Noch ein Beispiel. Neulich schickte mir jemand auf Facebook den Trailer einer wild aussehenden Inszenierung – bei knapp zwei Minuten Trailerlänge könnte das aber auch an den gewagten Schnitten gelegen haben, weiß man ja nicht so genau. "Ja super", schreibe ich also zurück, "lass uns das ansehen! Wo läuft das denn?" Ein kurzes Nachschauen später weiß ich: Ich werde diese Inszenierung nie im Leben sehen. Karte: 40 Euro. Anreise: 200 Euro und sechseinhalb Stunden Zeitverschwendung im Zug. Hotel, weil Stadt ohne Freunde: auch nochmal 70 Euro. 350 Euro für einen Theaterabend? Wohl eher nicht, sorry. Bei aller Liebe.

Theater sind keine Inseln

Während die schweren Türen und meine Schüchternheit fremden Leuten gegenüber vielleicht eher persönliche Herausforderungen sind, ist die Tatsache der nicht vorhandenen Teilhabemöglichkeit an künstlerischen und auch an gesellschaftskritischen Diskursen, die hinter diesen Türen in all den anderen Städten mit Theaterhäusern verhandelt werden, ein reelles Problem. Immer wieder wird der Bildungsauftrag von euch Theatern beschworen, der auf das euch eingeschriebene Potential zum Dialog, zur Debatte, zum Erkenntnisgewinn abzielt.
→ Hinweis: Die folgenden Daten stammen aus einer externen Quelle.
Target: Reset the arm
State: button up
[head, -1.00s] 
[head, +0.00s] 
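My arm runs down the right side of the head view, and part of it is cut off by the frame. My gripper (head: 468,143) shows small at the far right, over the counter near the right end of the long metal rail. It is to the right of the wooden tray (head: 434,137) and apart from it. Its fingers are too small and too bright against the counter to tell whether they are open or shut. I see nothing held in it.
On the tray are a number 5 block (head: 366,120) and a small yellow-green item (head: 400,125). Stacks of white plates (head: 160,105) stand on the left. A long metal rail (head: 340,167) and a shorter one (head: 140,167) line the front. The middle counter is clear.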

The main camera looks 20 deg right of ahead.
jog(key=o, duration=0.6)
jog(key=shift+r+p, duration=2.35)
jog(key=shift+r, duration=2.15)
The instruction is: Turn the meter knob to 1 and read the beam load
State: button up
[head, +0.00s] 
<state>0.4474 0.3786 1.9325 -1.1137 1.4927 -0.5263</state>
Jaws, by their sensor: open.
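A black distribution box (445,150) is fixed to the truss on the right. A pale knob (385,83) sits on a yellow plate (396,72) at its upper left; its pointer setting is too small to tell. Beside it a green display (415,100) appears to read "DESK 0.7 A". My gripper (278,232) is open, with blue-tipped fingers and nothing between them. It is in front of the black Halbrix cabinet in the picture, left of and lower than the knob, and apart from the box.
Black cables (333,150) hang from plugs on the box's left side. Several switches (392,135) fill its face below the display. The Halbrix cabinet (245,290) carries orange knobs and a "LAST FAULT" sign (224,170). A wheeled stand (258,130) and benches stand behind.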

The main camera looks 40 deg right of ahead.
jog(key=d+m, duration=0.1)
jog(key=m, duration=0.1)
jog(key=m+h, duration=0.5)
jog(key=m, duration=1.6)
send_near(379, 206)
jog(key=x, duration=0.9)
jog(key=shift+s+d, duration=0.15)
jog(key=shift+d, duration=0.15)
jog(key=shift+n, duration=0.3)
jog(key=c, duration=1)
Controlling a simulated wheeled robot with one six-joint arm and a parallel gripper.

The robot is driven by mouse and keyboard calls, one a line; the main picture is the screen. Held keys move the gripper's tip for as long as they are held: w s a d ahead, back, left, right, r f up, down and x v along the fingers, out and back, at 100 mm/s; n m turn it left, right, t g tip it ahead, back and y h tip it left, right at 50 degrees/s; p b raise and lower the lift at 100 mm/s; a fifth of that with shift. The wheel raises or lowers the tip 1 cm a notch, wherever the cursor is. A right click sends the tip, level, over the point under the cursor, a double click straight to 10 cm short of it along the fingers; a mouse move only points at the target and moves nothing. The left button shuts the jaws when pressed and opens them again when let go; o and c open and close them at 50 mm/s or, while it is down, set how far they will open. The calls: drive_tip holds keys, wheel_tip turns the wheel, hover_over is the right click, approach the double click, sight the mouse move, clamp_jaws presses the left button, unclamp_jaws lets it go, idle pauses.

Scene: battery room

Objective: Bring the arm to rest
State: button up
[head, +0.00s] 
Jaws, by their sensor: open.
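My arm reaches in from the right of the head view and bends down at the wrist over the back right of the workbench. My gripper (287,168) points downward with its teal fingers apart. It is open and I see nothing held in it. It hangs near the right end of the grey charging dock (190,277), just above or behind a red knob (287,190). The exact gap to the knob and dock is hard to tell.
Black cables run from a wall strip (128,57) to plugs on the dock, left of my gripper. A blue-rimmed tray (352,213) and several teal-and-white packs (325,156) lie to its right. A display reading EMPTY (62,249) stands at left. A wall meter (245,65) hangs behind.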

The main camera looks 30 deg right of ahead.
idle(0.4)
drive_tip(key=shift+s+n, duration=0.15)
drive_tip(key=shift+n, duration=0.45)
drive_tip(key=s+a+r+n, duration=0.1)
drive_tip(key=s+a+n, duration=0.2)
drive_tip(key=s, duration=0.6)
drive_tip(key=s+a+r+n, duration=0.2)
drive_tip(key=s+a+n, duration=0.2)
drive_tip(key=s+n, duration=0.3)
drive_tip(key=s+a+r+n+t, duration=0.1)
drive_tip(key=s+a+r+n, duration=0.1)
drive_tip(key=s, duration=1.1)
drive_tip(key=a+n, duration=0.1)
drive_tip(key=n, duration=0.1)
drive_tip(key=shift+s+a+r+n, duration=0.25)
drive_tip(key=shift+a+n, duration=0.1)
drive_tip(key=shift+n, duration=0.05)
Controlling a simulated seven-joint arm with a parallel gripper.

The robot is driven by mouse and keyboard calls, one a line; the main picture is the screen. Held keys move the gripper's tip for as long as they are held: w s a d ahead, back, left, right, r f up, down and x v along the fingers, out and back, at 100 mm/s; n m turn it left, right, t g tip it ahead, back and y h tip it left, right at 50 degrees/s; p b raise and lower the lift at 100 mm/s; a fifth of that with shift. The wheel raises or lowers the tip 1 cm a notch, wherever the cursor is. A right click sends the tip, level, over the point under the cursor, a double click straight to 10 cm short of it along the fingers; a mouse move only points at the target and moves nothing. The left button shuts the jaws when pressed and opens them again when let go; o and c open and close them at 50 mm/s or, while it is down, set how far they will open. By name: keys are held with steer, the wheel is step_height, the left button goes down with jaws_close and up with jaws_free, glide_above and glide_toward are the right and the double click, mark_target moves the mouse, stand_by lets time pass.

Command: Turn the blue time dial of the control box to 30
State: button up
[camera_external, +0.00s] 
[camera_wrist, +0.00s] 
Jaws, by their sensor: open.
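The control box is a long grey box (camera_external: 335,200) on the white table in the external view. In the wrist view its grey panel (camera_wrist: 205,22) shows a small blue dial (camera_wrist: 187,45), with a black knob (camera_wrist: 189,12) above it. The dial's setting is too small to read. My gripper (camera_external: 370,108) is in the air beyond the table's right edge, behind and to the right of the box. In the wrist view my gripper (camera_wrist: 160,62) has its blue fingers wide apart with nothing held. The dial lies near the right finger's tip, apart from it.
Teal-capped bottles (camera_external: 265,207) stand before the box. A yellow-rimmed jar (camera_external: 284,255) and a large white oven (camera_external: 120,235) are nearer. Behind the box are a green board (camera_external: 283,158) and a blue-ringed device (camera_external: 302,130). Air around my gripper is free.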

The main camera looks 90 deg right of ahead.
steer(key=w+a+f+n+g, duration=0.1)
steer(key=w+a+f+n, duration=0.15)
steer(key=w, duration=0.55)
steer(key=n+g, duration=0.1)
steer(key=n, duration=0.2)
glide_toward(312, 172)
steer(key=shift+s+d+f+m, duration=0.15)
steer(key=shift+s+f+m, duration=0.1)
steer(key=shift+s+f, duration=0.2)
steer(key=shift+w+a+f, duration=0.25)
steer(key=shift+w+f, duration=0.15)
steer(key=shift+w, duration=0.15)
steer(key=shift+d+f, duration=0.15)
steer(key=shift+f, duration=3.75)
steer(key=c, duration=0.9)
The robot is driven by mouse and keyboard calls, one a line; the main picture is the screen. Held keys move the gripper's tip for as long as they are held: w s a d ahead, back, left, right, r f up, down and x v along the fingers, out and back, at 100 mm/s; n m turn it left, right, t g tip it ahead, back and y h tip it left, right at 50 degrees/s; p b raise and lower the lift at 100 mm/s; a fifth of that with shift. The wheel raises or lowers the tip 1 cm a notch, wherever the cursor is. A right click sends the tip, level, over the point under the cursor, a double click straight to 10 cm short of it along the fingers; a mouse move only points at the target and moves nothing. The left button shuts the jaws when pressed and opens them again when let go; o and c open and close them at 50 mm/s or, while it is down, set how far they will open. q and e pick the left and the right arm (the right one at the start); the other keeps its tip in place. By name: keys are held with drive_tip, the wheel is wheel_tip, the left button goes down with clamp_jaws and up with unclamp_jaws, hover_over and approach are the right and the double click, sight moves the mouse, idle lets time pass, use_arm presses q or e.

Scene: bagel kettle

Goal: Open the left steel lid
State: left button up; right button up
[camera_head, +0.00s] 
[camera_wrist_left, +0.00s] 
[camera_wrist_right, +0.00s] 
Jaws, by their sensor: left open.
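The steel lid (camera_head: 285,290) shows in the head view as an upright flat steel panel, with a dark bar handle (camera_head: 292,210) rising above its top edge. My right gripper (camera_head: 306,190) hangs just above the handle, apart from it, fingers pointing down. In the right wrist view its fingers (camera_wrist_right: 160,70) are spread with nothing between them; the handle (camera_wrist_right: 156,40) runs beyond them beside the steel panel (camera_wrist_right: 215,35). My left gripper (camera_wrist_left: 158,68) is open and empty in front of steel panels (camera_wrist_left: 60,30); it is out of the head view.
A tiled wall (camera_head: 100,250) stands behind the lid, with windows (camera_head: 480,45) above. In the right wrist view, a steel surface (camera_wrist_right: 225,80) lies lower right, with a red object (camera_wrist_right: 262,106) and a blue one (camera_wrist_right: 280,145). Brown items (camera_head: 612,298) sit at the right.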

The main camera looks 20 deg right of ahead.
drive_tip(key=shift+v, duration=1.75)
Ihr seid Teil eines institutionellen, öffentlich geförderten Diskursnetzwerkes. Ein Netzwerk, dem wir also ähnliche finanzielle Aufmerksamkeit beimessen wie Straßenbau und Schulen, Breitbandausbau und der Verteidigung des zusammenhängenden öffentlichen Raumes. Wir entscheiden uns als Gesellschaft, euch als Netzwerk zu betreiben.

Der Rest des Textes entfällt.